Records from a collection:
* * *
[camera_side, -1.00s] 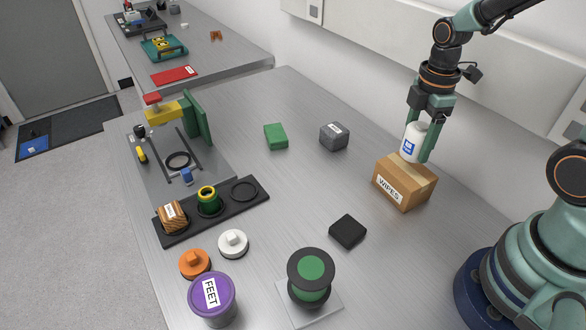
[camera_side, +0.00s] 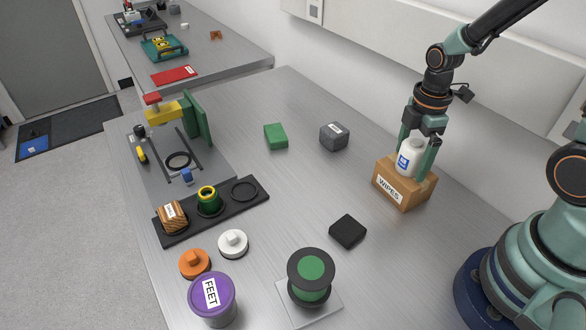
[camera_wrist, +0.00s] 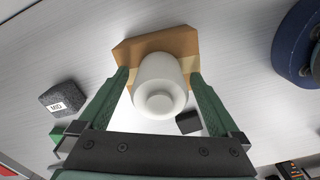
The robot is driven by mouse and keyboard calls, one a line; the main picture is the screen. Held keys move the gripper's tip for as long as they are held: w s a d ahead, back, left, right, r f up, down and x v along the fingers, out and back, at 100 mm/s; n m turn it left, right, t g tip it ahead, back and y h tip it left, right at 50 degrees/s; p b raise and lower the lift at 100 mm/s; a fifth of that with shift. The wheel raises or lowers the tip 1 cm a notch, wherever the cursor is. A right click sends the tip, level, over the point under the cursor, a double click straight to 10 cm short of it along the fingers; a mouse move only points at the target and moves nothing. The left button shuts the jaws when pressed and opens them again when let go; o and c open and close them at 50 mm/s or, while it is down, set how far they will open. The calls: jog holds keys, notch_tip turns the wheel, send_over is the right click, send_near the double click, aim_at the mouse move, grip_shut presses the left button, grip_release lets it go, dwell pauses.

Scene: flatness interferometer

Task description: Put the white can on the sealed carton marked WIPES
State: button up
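The white can (camera_side: 411,157) with a blue label stands upright on top of the sealed carton marked WIPES (camera_side: 404,194). In the wrist view the can (camera_wrist: 159,84) is seen from above, with the carton (camera_wrist: 180,40) under and beyond it. My gripper (camera_side: 416,160) is around the can with one finger on each side. In the wrist view the fingers (camera_wrist: 160,82) are spread, with a narrow gap between each finger and the can. The gripper is open. Part of the can's right side is hidden by a finger in the side view.
A grey block (camera_side: 334,136) and a green block (camera_side: 276,136) lie left of the carton. A black block (camera_side: 348,231) lies in front of it. A green-and-black spool (camera_side: 311,277) and purple FEET tub (camera_side: 212,299) stand nearer. The wall is close behind the carton.

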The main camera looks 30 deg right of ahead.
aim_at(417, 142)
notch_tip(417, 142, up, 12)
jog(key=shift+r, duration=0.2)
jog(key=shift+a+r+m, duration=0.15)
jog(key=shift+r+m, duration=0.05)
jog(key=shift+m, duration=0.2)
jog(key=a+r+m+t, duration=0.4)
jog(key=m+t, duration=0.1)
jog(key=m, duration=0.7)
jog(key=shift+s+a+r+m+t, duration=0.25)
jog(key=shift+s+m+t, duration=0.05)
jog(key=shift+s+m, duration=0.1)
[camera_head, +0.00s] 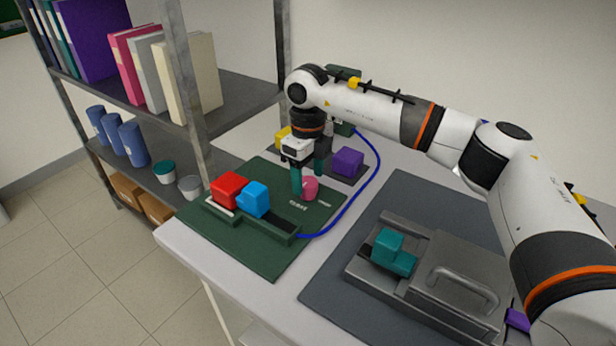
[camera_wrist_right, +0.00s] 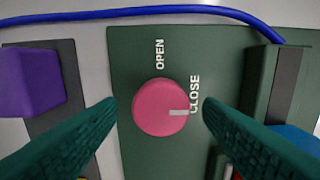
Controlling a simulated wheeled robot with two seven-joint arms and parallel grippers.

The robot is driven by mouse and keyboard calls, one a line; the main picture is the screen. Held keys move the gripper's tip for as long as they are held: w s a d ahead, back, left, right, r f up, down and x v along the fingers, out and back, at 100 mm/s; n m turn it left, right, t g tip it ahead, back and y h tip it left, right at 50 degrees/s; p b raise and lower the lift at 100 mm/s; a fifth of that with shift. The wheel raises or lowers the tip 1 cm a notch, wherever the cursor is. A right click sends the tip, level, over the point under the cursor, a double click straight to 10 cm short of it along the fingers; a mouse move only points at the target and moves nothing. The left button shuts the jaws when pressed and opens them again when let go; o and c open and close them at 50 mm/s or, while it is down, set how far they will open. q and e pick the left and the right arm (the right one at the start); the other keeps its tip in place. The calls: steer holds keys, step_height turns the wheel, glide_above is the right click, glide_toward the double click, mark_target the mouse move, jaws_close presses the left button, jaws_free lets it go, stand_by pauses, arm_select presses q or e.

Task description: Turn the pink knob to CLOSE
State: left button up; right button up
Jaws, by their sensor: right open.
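The pink knob (camera_head: 310,187) sits on the green board (camera_head: 262,241). In the right wrist view the round pink knob (camera_wrist_right: 161,107) shows from above, with a light pointer mark on its right side directed at the word CLOSE (camera_wrist_right: 195,94). The word OPEN (camera_wrist_right: 159,54) is printed above the knob in that view. My right gripper (camera_head: 308,184) is over the knob, pointing down. Its two teal fingers (camera_wrist_right: 160,104) are open, one on each side of the knob, with visible gaps to it in the wrist view. My left gripper is not in view.
A red block (camera_head: 229,189) and a blue block (camera_head: 254,198) sit at the board's front left. A purple block (camera_head: 348,162) stands behind the knob. A blue tube (camera_head: 361,197) curves along the right. A grey device (camera_head: 440,276) with a teal block (camera_head: 393,254) is at right.

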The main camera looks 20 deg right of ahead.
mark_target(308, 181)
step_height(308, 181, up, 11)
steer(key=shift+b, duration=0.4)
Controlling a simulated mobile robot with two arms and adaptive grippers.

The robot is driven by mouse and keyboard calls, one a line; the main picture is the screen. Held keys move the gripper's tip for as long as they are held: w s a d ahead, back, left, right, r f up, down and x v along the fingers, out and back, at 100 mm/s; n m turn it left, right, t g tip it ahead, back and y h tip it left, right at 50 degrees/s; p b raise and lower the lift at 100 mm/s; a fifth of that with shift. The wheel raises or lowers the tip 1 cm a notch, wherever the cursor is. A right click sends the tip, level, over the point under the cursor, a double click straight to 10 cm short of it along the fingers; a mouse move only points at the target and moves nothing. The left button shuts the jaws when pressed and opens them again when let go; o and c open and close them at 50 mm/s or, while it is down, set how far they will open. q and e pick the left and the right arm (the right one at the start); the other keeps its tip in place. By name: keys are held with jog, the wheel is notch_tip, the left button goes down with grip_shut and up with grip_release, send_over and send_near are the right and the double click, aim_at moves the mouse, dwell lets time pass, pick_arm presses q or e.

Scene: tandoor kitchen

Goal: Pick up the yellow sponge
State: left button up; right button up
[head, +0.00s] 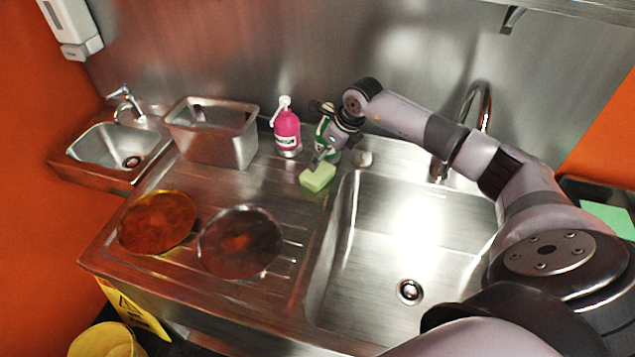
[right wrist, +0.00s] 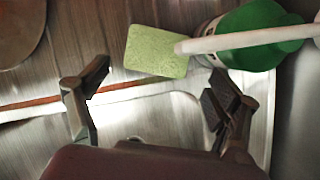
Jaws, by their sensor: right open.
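A small block-shaped sponge (head: 317,178), yellowish green in the picture, lies on the ribbed steel drainboard beside the left rim of the large basin. My right gripper (head: 325,158) is just above and behind it, pointing down. In the right wrist view the sponge (right wrist: 157,52) lies just beyond the gap between the open fingers (right wrist: 158,90), nearer the top of the picture. Nothing is between the fingers, and I see no contact with the sponge. My left gripper is not in view.
A green bottle (right wrist: 255,35) with a white spout stands close to the sponge. A pink bottle (head: 286,132) and a steel container (head: 213,132) are to the left. Two round pans (head: 157,222) (head: 240,243) lie on the drainboard. The large basin (head: 405,250) is empty.

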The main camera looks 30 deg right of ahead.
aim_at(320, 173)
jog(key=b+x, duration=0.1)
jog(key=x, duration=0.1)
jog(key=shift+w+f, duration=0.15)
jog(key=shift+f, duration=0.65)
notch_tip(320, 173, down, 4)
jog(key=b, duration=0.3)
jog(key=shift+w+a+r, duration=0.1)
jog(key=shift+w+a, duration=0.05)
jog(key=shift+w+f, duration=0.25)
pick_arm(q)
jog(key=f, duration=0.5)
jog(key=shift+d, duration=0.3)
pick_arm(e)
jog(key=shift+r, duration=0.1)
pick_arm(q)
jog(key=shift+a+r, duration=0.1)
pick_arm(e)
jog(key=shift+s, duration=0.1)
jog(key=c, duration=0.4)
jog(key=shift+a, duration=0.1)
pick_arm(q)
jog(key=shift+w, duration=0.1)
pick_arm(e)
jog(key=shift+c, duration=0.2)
* * *
Short task: Return the listing above unchanged, apart from dropping its pictures.

Written response:
[camera_side, -1.00s] 
[camera_side, +0.00s] 
[camera_wrist, +0.00s] 
The robot is driven by mouse and keyboard calls, one a line; the main picture is the screen. Held keys move the gripper's tip for as long as they are held: w s a d ahead, back, left, right, r f up, down and x v along the fingers, out and back, at 100 mm/s; n m turn it left, right, t g tip it ahead, back and y h tip it left, right at 50 degrees/s; p b raise and lower the lift at 100 mm/s; a fifth of that with shift. The wheel raises or lowers the tip 1 cm a notch, wherever the cursor is. A right click sends the tip, level, over the point under the cursor, a double click straight to 10 cm short of it along the fingers; a mouse move only points at the target and moves nothing. The left button shuts the jaws when pressed and opens them again when let go; o and c open and close them at 50 mm/s or, while it is down, set how far they will open. The calls: jog holds keys, notch_tip turns the wheel, send_over is the right click, send_near the double click, aim_at the mouse move, grip_shut presses the left button, grip_release lets it go, dwell pauses.

Scene: flatness interferometer

Task description: Put the white can on the sealed carton marked WIPES
State: button up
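The white can (camera_side: 411,157) with a blue label stands upright on top of the sealed carton marked WIPES (camera_side: 404,194). In the wrist view the can (camera_wrist: 159,84) is seen from above, with the carton (camera_wrist: 180,40) under and beyond it. My gripper (camera_side: 416,160) is around the can with one finger on each side. In the wrist view the fingers (camera_wrist: 160,82) are spread, with a narrow gap between each finger and the can. The gripper is open. Part of the can's right side is hidden by a finger in the side view.
A grey block (camera_side: 334,136) and a green block (camera_side: 276,136) lie left of the carton. A black block (camera_side: 348,231) lies in front of it. A green-and-black spool (camera_side: 311,277) and purple FEET tub (camera_side: 212,299) stand nearer. The wall is close behind the carton.

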The main camera looks 30 deg right of ahead.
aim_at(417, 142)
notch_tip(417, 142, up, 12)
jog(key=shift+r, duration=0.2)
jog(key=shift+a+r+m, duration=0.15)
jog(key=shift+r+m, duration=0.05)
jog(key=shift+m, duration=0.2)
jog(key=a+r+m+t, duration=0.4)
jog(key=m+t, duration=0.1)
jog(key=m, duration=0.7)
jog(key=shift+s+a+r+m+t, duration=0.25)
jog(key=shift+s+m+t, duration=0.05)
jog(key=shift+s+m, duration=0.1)
[camera_head, +0.00s] 
[camera_wrist_right, +0.00s] 
Controlling a simulated wheeled robot with two seven-joint arms and parallel grippers.

The robot is driven by mouse and keyboard calls, one a line; the main picture is the screen. Held keys move the gripper's tip for as long as they are held: w s a d ahead, back, left, right, r f up, down and x v along the fingers, out and back, at 100 mm/s; n m turn it left, right, t g tip it ahead, back and y h tip it left, right at 50 degrees/s; p b raise and lower the lift at 100 mm/s; a fifth of that with shift. The wheel raises or lowers the tip 1 cm a notch, wherever the cursor is. A right click sends the tip, level, over the point under the cursor, a double click straight to 10 cm short of it along the fingers; a mouse move only points at the target and moves nothing. The left button shuts the jaws when pressed and opens them again when let go; o and c open and close them at 50 mm/s or, while it is down, set how far they will open. q and e pick the left and the right arm (the right one at the start); the other keeps its tip in place. The calls: steer holds keys, step_height turns the wheel, glide_above is the right click, glide_toward the double click, mark_target the mouse move, jaws_close presses the left button, jaws_free lets it go, stand_by pauses, arm_select presses q or e.

Task description: Turn the pink knob to CLOSE
State: left button up; right button up
Jaws, by their sensor: right open.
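The pink knob (camera_head: 310,187) sits on the green board (camera_head: 262,241). In the right wrist view the round pink knob (camera_wrist_right: 161,107) shows from above, with a light pointer mark on its right side directed at the word CLOSE (camera_wrist_right: 195,94). The word OPEN (camera_wrist_right: 159,54) is printed above the knob in that view. My right gripper (camera_head: 308,184) is over the knob, pointing down. Its two teal fingers (camera_wrist_right: 160,104) are open, one on each side of the knob, with visible gaps to it in the wrist view. My left gripper is not in view.
A red block (camera_head: 229,189) and a blue block (camera_head: 254,198) sit at the board's front left. A purple block (camera_head: 348,162) stands behind the knob. A blue tube (camera_head: 361,197) curves along the right. A grey device (camera_head: 440,276) with a teal block (camera_head: 393,254) is at right.

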The main camera looks 20 deg right of ahead.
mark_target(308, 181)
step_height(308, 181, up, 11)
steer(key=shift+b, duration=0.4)
Controlling a simulated mobile robot with two arms and adaptive grippers.

The robot is driven by mouse and keyboard calls, one a line; the main picture is the screen. Held keys move the gripper's tip for as long as they are held: w s a d ahead, back, left, right, r f up, down and x v along the fingers, out and back, at 100 mm/s; n m turn it left, right, t g tip it ahead, back and y h tip it left, right at 50 degrees/s; p b raise and lower the lift at 100 mm/s; a fifth of that with shift. The wheel raises or lowers the tip 1 cm a notch, wherever the cursor is. A right click sends the tip, level, over the point under the cursor, a double click straight to 10 cm short of it along the fingers; a mouse move only points at the target and moves nothing. The left button shuts the jaws when pressed and opens them again when let go; o and c open and close them at 50 mm/s or, while it is down, set how far they will open. q and e pick the left and the right arm (the right one at the start); the other keeps its tip in place. By name: keys are held with jog, the wheel is notch_tip, the left button goes down with grip_shut and up with grip_release, send_over and send_near are the right and the double click, aim_at moves the mouse, dwell lets time pass, pick_arm presses q or e.

Scene: tandoor kitchen

Goal: Pick up the yellow sponge
State: left button up; right button up
[head, +0.00s] 
[right wrist, +0.00s] 
Jaws, by their sensor: right open.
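A small block-shaped sponge (head: 317,178), yellowish green in the picture, lies on the ribbed steel drainboard beside the left rim of the large basin. My right gripper (head: 325,158) is just above and behind it, pointing down. In the right wrist view the sponge (right wrist: 157,52) lies just beyond the gap between the open fingers (right wrist: 158,90), nearer the top of the picture. Nothing is between the fingers, and I see no contact with the sponge. My left gripper is not in view.
A green bottle (right wrist: 255,35) with a white spout stands close to the sponge. A pink bottle (head: 286,132) and a steel container (head: 213,132) are to the left. Two round pans (head: 157,222) (head: 240,243) lie on the drainboard. The large basin (head: 405,250) is empty.

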The main camera looks 30 deg right of ahead.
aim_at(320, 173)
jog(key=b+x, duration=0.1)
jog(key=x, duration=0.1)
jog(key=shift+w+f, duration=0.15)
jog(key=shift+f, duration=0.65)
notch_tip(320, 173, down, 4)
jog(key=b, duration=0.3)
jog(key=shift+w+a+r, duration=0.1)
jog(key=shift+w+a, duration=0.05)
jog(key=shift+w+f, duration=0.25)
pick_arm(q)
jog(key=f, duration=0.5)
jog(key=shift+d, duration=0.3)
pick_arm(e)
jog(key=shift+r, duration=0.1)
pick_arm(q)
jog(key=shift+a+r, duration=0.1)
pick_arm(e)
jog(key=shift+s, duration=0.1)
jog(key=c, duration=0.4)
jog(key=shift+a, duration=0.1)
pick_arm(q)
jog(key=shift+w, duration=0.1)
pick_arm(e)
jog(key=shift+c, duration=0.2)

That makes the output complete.